When you see Alec Baldwin appear a second time in the credits, as Executive Producer, you feel that Nuremberg was probably conceived as a vanity project for him. Fortunately it is quite easy to let the early scenes of the Court's setup just wash over you, and of course Jill Hennessey is always easy on the eyes. Much of the first half of the first episode is more or less soap opera. Jackson has to persuade Judge Biddle to go to Nuremberg, then to relinquish the Presidency of the court to the British. The bantering relationship with his secretary (Hennessey) serves as a prelude to their becoming lovers during their time in Germany.

At this point Hermann Goering appears (the great Brian Cox on top form), totally dominating the trial, totally dominating this mini-series, and your attention is grasped and held. Cox almost wipes Baldwin off the screen. Unfortunately it's very hard not to gain a great deal of sympathy for Goering, particularly when he is with his family, or in the heart-to-heart chats with his G. I. prison guard, Tex. We see Goering as he undoubtedly saw himself, but in reality he wasn't like that at all. The Nuremberg trial and the general travails of imprisonment were an excellent opportunity for him to smarten himself up: prior to his arrest he had become a dissolute and overweight drug addict.
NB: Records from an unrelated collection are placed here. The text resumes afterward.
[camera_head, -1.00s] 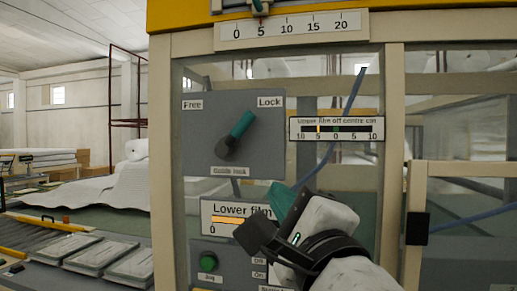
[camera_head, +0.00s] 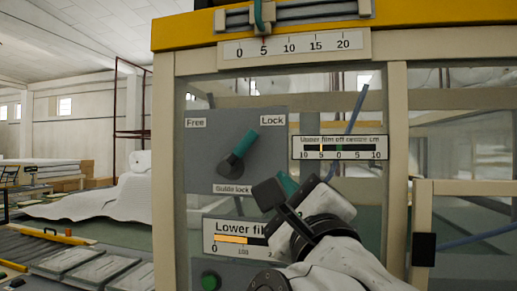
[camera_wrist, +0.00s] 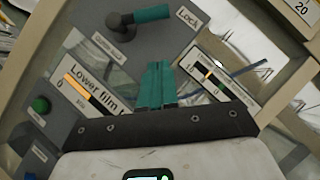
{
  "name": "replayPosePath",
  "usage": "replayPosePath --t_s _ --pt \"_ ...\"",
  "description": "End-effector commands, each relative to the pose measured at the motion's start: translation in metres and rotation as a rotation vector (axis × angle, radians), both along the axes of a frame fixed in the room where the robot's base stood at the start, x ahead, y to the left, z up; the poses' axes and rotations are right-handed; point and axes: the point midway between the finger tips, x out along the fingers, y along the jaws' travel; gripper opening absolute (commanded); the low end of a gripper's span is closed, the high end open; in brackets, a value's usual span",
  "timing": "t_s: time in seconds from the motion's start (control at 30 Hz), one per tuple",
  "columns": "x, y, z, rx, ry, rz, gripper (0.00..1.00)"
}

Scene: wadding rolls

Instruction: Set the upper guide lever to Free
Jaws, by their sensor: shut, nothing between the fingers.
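The guide lever has a teal handle (camera_head: 244,142) on a dark round hub (camera_head: 230,166), mounted on a grey panel (camera_head: 202,150) labelled "Guide lock". The handle slants up and right toward the word "Lock" (camera_head: 272,115); the word "Free" (camera_head: 196,122) is at the panel's upper left. In the wrist view the handle (camera_wrist: 152,14) shows at the top, beyond my fingertips. My gripper (camera_head: 286,181) is below and right of the lever, apart from it. Its teal fingers (camera_wrist: 156,82) are shut together with nothing between them.
A "Lower film" gauge (camera_head: 228,238) is below the panel, partly hidden by my gripper. A green button (camera_head: 210,281) is under it. An "Upper film off centre" gauge (camera_head: 339,147) is to the right. A ruler scale (camera_head: 293,46) runs above. Beige frame posts (camera_head: 165,190) flank the panel.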

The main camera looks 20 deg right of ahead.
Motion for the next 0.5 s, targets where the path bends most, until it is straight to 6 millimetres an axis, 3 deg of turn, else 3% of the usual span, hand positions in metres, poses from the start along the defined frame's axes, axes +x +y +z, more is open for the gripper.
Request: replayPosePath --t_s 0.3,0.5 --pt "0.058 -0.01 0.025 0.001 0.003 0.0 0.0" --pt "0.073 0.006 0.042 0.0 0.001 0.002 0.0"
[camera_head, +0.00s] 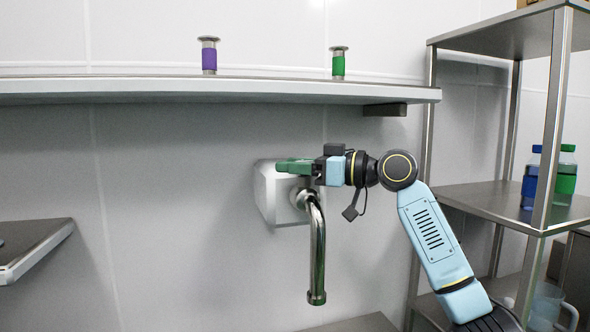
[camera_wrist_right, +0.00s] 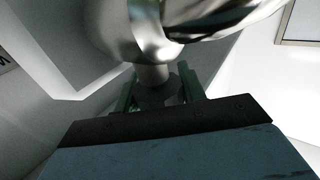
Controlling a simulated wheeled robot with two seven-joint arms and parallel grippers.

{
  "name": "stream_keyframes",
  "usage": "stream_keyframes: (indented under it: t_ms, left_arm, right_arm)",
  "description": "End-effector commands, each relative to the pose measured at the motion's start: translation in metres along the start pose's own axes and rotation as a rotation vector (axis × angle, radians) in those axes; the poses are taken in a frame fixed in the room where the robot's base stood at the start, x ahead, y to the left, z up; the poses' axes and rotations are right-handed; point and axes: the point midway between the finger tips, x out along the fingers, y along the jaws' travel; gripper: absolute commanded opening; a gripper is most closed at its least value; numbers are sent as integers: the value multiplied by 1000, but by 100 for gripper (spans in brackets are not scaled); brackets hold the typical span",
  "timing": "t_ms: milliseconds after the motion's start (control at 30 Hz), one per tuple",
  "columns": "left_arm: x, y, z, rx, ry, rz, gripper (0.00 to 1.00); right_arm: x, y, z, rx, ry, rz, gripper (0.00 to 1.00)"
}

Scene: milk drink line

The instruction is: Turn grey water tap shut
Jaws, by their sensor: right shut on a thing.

Unfortunately no sign of this weakness of character was carried over into the script, leaving an impression of Goering as a noble, principled man - irrespective of whether you agreed with his principles.

Also very watchable was Matt Craven in the role of Gilbert the aforementioned psychologist, and Christopher Plummer as British prosecutor David Maxwell-Fyfe (although the real Maxwell-Fyfe was the younger prosecutor, not an elder mentor as depicted here). Particularly gratifying is the scene in which Maxwell-Fyfe tells Jackson that "your documentary approach is legally impeccable - but as drama it's absolutely stultifying" - which might stand as an apt description of Baldwin's part in this series.

A last little curiosity, and not to make any personal remarks about Herbert Knaup, but I did find it strange that they cast Knaup, a slightly odd-looking actor, to play Albert Speer, by fairly common consent the handsomest and most photogenic of all the Nazi leaders, particularly as Speer was portrayed here in a sympathetic light. Other than Knaup, many of the actors were very close in looks to their real-life counterparts, most notably Roc LaFortune as Rudolf Hess, almost a living double.